Our sun is a G-type main sequence star. These stars have a lifecycle of around 10 billion years, and our's is half-way through its life. When these types of stars run out of hydrogen in the core to burn they begin to burn hydorgen stored up in the outer layers. This will cause the Sun to puff up until its radius is 30 times greater. It will, at this point, be a Red Giant.
The outer layers of the sun will expand consuming Mercury, Venus, and most likely earth. As the hydrogen fuel at the core is consumed the core will contract and heat up. Hydrogen fusion will continue along a shell surrounding a helium core, which will steadily expand as more helium is produced. Once the core temperature reaches around 100 million kelvin, helium fusion at the core will begin producing carbon.The Sun will contract back to a bit larger than its original radius and will give off 10 times as much energy as what we are used to now. This phase only lasts another 500 million years, as there are a lot fewer helium nuclei, and the energy production is much less efficient.
As the Sun exhausts the helium in the core, it desperately staves off the inevitable by resorting again to those reserves in its outer layers. Again the Sun expands. This time, it grows so large that its outer edge is only weakly gravitationally bound to the core. The Sun barely holds itself together anymore. This eleventh-hour attempt at life-support is pitifully ineffective; the final red-giant stage can be maintained for only 100 million years.
At this point, the Sun's outer layers, freed from the gravitational clutches of the core, will waft away. Over the course of about 10,000 years, these layers will spread out into space as an enormous sphere of gas lit up by the now-naked hot core. These layers constitute a "planetary nebula," so called because in a small telescope the gas cloud looks a bit like the disc of a planet. The hot core is now a white dwarf, a stellar cinder. As a white dwarf, the ex-Sun will glow white-hot for many billions of years.

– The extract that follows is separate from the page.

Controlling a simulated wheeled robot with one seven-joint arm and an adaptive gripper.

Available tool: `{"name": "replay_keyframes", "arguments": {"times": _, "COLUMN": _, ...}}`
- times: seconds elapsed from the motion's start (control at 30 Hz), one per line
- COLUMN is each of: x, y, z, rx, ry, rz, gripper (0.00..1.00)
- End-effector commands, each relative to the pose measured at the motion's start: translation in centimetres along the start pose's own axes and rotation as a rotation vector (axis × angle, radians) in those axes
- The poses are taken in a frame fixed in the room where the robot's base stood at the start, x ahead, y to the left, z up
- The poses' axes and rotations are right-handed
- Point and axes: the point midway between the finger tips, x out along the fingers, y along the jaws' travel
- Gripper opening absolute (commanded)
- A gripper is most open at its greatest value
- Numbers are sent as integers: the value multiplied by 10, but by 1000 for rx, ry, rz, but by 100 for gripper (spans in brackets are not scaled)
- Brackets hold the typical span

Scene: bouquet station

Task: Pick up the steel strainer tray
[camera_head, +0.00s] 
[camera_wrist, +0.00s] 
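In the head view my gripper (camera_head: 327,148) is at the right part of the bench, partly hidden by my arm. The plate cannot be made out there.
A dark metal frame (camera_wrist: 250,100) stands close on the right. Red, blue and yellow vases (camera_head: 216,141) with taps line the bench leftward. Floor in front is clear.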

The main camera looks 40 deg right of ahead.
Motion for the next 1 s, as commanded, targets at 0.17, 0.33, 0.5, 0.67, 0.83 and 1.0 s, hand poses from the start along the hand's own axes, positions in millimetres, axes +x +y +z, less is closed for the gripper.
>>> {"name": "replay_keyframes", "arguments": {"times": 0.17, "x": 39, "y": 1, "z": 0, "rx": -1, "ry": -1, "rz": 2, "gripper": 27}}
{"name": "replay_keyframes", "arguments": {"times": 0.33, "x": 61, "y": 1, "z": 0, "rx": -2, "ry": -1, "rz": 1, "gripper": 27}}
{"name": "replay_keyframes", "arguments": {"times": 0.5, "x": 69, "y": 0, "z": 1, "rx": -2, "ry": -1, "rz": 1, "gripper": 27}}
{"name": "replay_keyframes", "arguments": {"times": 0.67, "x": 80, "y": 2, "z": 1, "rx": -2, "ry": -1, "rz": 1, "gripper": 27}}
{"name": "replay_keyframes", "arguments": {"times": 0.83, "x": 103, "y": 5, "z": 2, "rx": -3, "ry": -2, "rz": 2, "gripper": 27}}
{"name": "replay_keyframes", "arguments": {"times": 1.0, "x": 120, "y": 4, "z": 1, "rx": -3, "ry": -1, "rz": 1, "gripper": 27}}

After the planetary nebula fades, there is no nuclear fusion at all (no extra fuel, no fuel tank, not even the trunk is left), just a lump of hot carbon and some happy memories. The Sun will be well and truly dead. A dark lump floating in space.
When this happens if something is left of the earth it can be said to be well and truly ended.
Before all this though, at the current rate the sun is increasing in temperature in about 1 billion years all the earths oceans will have boiled away and only cooked rock will be left at which point the earth could be called dead.
Either way in 1-5 billion years this planet will be a cinder.